Sunday, April 28, 2019

A Week Off

I missed last week. Sorry all. Had a bit of a stomach bug that had me hurrying to get ready for the week of work. But also, I have this week off!

So, I figured now would be a good time to tell the world about Super-Golden Week. This week marks the end of an era in Japan, literally. A new emperor will be named and in the land of 12-hour, six-day work weeks, everyone--well, arguably many people--will have the longest holiday they have seen: 10 solid days off. That is, unless you have any responsibility involving the calendar changes. The year in Japan will be going from Hesei 31 to Reiwa 1 on May 1st. This means there will be countless Japanese IT workers chewing on pens at midnight the way the world did for y2k.

For many people though, it seems a great time to travel, camp and relax. I hope this is truly the case.

As I'm sure many reading this know, those of us here who are not Japanese live a blessed life. Though there are of course certain problems (glass, nay, concrete ceilings, always being an "outsider") for the most part (and I know there are exceptions; and in particular with people newly emigrating from other parts of Asia to do manual labor) we're not expected to pull the crazy hours that our colleagues must.

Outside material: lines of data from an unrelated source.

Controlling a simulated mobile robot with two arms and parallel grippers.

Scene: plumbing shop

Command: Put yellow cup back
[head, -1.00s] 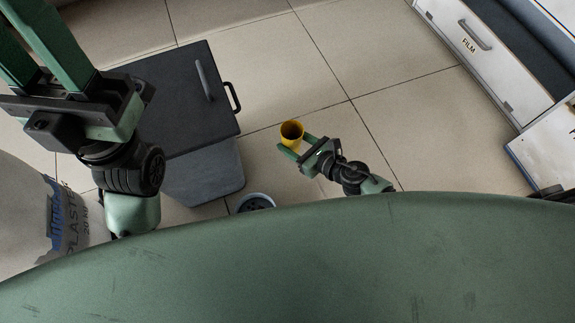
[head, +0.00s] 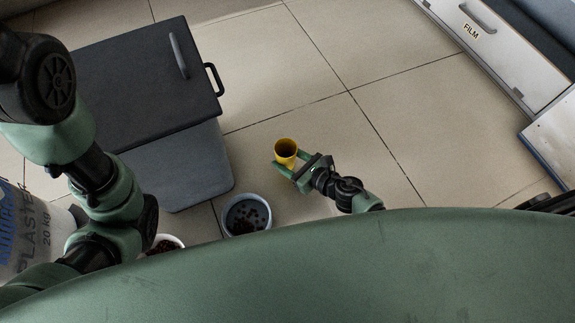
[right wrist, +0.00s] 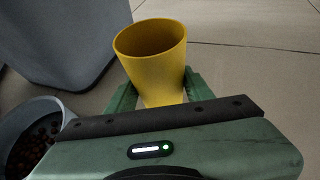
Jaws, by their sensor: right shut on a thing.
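The yellow cup (head: 286,149) is upright between the fingers of my right gripper (head: 290,168), above the tiled floor in the head view. In the right wrist view the yellow cup (right wrist: 152,62) stands with its open rim up, and my right gripper (right wrist: 158,92) is shut on it, a green finger on each side. The inside of the cup looks empty in the head view. My left arm shows at the left edge of the head view, but its gripper is out of the picture.
A dark grey bin (head: 181,165) with a black lid (head: 135,85) stands left of the cup. A bucket (head: 224,222) holding dark red round things is below the cup, and a second one (head: 180,241) shows partly. A plaster bag (head: 30,235) is at left. A drawer marked FILM (head: 490,45) is upper right.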

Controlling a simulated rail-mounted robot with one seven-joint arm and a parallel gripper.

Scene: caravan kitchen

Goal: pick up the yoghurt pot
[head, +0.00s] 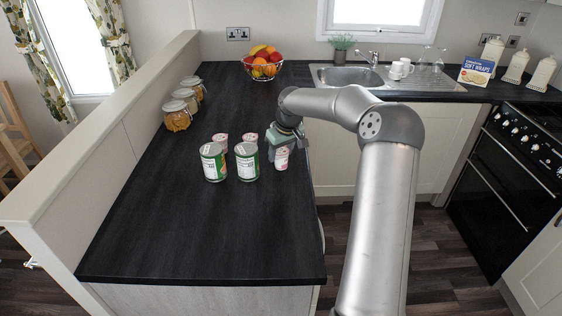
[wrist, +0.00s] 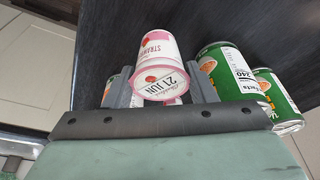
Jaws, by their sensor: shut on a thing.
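A small white and pink strawberry yoghurt pot (head: 281,160) is at my gripper, near the right edge of the dark worktop. In the wrist view the pot (wrist: 158,50) sits between the two fingers, its "21 JUN" lid facing the camera. My gripper (head: 280,150) is shut on it; in the wrist view the fingers (wrist: 161,88) flank the pot on both sides. I cannot tell whether its base touches the worktop.
Two green-labelled cans (head: 213,162) (head: 247,162) stand just left of the held pot. Two similar pots (head: 221,140) (head: 250,137) stand behind them. Glass jars (head: 177,115) and a fruit bowl (head: 263,66) are farther back. The front worktop (head: 210,235) is clear.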

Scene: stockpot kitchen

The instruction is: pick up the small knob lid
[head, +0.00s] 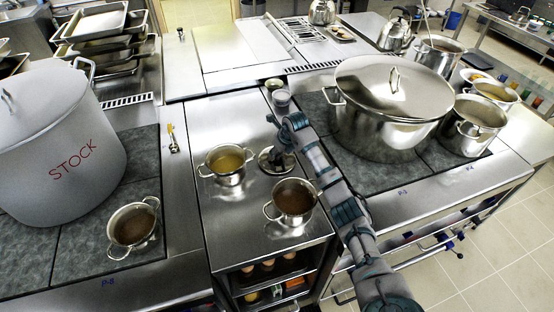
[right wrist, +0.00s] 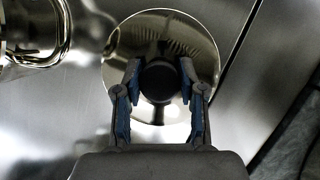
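The small knob lid (head: 268,161) is a shiny round metal disc with a dark knob. It is on or just above the steel counter between the two small pots; I cannot tell which. In the right wrist view the lid's dark knob (right wrist: 159,82) sits between my right gripper's fingertips (right wrist: 160,75), one on each side. The fingers are at or very near the knob's sides, and whether they press on it is unclear. In the head view my right gripper (head: 284,142) is right over the lid and hides part of it. My left gripper is not in view.
A small pot of yellowish liquid (head: 228,174) stands left of the lid, and a pot of brown liquid (head: 294,208) stands in front. A grey cup (head: 281,103) is behind. A big lidded pot (head: 375,125) stands right and the STOCK pot (head: 60,150) left.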

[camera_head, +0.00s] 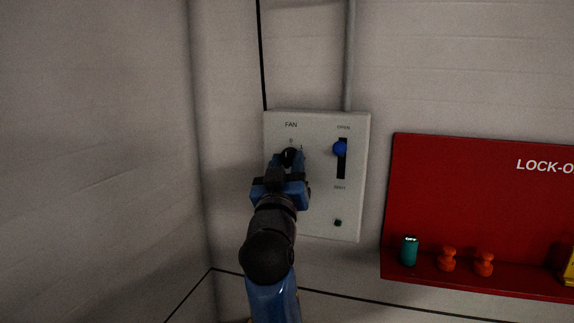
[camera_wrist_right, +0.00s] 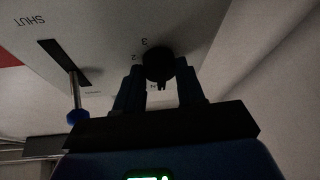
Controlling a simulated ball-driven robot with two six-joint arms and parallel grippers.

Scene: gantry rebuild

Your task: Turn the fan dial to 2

Some of you not in Japan may have just a sense of how much people work here, so let me clarify it for you. Many white-collar workers in Japan work hours of overtime everyday. Many people with well-paying jobs are expected to work most weekends too; some people I know work 6-days a week every week, others get only a few days off a month. In addition to this, many are also expected to work through part or all of the longer holidays (Golden Week this time around being an exception) and are expected not to take contracted days off work.

People actually die of overwork here. Not suicide due to overwork (although this happens frequently enough) but die of exhaustion.

I don't think this nonstop-work is the case for all workers here, but it is for enough that it seems the norm. And with very little interest from the powers that be to enforce any restrictions, it seems to be a growing trend.  It's a hard life.

I worry in particular about having a family here because I think my immunity to working those hours (or, in other words, the fact I have the work I do have) is achievable only that I'm not Japanese. Though my son may grow up to be better than me at the work I do, he'll be expected to preform his duties as a Japanese citizen.

So, for those of you reading this who, like me, have found a way to enjoy these long breaks from work and make a living, let's keep in mind those of our friends, colleagues and family who are still plugging away. Let's help Japan make much needed reform or help our help the next generation find a way away from this country working them to death.